WORK TO COMPLETE:
Check each line of the data below for the word "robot", then extract the ones that have it.

________

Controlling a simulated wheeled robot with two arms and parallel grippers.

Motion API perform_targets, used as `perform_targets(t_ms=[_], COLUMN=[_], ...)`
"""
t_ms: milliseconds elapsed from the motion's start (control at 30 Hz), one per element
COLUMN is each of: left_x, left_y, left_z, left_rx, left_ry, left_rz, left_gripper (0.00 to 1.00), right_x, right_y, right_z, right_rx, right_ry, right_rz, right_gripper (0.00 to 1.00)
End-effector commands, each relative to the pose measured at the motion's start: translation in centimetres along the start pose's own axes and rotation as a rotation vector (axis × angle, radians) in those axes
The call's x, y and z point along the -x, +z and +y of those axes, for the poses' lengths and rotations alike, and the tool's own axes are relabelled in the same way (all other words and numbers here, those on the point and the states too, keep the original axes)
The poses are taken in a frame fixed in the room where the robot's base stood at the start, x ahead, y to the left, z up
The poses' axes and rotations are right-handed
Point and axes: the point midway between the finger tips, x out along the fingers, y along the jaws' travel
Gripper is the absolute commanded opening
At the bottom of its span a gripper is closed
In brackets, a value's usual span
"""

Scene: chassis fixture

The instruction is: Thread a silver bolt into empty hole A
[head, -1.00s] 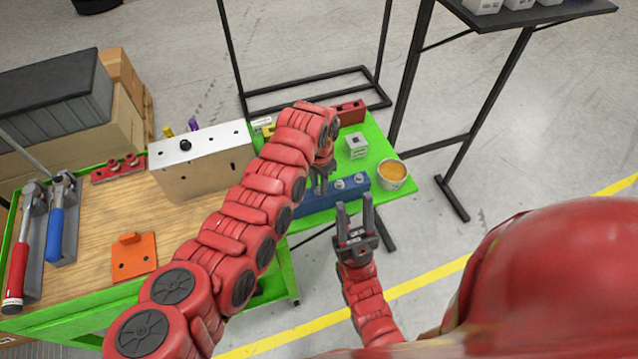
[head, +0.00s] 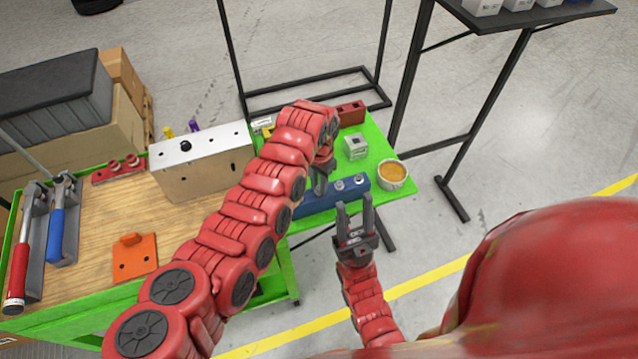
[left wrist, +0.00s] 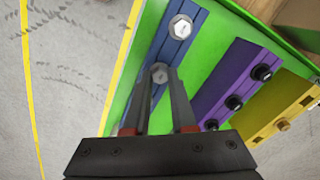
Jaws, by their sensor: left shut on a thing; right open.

________

SOLUTION TO THIS PROBLEM:
Controlling a simulated wheeled robot with two arms and parallel grippers.
The poses are taken in a frame fixed in the room where the robot's base stood at the start, x ahead, y to the left, z up

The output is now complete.